(CNN) Physics centers essentially on four forces that control our known, visible universe, governing everything from the production of heat in the sun to the way your laptop works. They are gravity, electromagnetism, the weak nuclear force, and the strong force.
New research may be leading us closer to one more.
Scientists at the Institute for Nuclear Research at the Hungarian Academy of Sciences (Atomki) have posted findings showing what could be an example of that fifth force at work.
The scientists were closely watching how an excited helium atom emitted light as it decayed. The particles split at an unusual angle -- 115 degrees -- which couldn't be explained by known physics.
The study's lead scientist, Attila Krasznahorkay, told CNN that this was the second time his team had detected a new particle, which they call X17, because they calculated its mass at 17 megaelectronvolts.
"X17 could be a particle, which connects our visible world with the dark matter," he said in an email.
Jonathan Feng, a professor of physics and astronomy at the University of California at Irvine told CNN he's been following the Hungarian team's work for years, and believes its research is shaping up to be a game changer.
If these results can be replicated, "this would be a no-brainer Nobel Prize," he said.
Three years ago, the Hungarian researchers published a similar paper in Physical Review Letters, one of the most prestigious journals in physics.
The nuclear physics experimental team had been studying another isotope, beryllium-8, as it decays down to a ground state. They saw electrons and positrons splitting off from the atom at unusual angles.
Those findings, which showed particles coming off beryllium-8 at around a 140-degree angle, were strange and new.
"We introduced such a new particle, which nobody saw before, and [whose] existence could not be understood by the widely accepted 'Standard Model' of particle physics, so it faced scrutiny," Krasznahorkay said in an email.
The findings by Krasznahorkay's team didn't get much attention at first, but they raised Feng's eyebrows. He said he "didn't want to leave potentially revolutionary results just sitting on the table."
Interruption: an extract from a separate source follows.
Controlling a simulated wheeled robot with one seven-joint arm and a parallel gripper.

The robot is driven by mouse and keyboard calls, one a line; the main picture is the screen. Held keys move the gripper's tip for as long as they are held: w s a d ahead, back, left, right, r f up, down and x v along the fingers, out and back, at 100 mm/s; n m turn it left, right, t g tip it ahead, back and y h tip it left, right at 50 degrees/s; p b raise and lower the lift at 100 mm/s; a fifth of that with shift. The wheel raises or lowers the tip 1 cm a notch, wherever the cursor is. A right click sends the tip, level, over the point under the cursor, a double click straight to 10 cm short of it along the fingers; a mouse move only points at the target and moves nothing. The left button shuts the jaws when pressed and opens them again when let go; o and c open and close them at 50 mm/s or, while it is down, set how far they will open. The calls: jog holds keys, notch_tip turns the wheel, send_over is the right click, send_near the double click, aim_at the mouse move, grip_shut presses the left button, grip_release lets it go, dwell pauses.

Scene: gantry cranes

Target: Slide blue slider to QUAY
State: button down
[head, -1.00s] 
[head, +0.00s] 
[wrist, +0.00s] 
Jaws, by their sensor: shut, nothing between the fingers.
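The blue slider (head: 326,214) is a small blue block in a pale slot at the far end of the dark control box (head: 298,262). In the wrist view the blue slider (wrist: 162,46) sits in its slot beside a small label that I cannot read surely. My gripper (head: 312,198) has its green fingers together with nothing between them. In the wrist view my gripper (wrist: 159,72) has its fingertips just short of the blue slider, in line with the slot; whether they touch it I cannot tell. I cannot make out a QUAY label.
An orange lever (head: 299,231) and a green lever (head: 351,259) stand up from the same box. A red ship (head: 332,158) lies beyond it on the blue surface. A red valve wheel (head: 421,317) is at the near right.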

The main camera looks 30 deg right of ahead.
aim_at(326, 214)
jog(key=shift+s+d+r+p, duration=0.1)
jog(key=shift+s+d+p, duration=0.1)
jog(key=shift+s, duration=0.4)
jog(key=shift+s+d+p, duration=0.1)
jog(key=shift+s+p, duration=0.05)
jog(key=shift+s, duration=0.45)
In short, it could change physics as we know it, or it could have just been a simple lab error.
"Some people said they screwed up," Feng said.
But he believed the Hungarians were for real. His research group published a paper on the heels of the Hungarians' 2016 work, laying out a theory to observe what Krasznahorkay's experimental team had seen.
They referred to this unseen fifth force in action as a "protophobic force," meaning that it was as though the particles were "afraid of protons."
Meanwhile, nuclear physicists around the world set to work looking for errors in the Hungarians' work, and have come up empty-handed over the past few years.
"Some very well-known nuclear physicists have done that exercise," Feng said.
The numbers seemed to add up, and no one could find ways their equipment was calibrated incorrectly.
And Feng said his own team was comparing the Hungarian experiments "with every other experiment that's been done in the history of physics."
The only way to explain X17 was a hitherto undetected "fifth force."
To move their breakthrough idea from 2016 forward, the Hungarians would need to repeat the results again. That's exactly what their 2019 results do.
Feng says that, barring experimental error, there was only a one-in-a-trillion chance that the results were caused by anything other than the X17 particle, and this new fifth force.
He added that if another research group could repeat these results with a third type of atom in addition to beryllium and helium, "that would blow the cover off this thing."
Experimental research groups have already been contacting him, hungry to do that.
More sightings of the fifth force could lead to scientists settling on a specific name for it, understanding its workings more deeply, and developing practical applications for how to harness its power.
They're leading us closer to what's considered the Holy Grail in physics, which Albert Einstein had pursued but never achieved. Physicists hope to create a "unified field theory," which would coherently explain all cosmic forces from the formation of galaxies down to the quirks of quarks.
But the universe isn't giving up its secrets easily.
"There's no reason to stop at the fifth," Feng said. "There could be a sixth, seventh, and eighth force."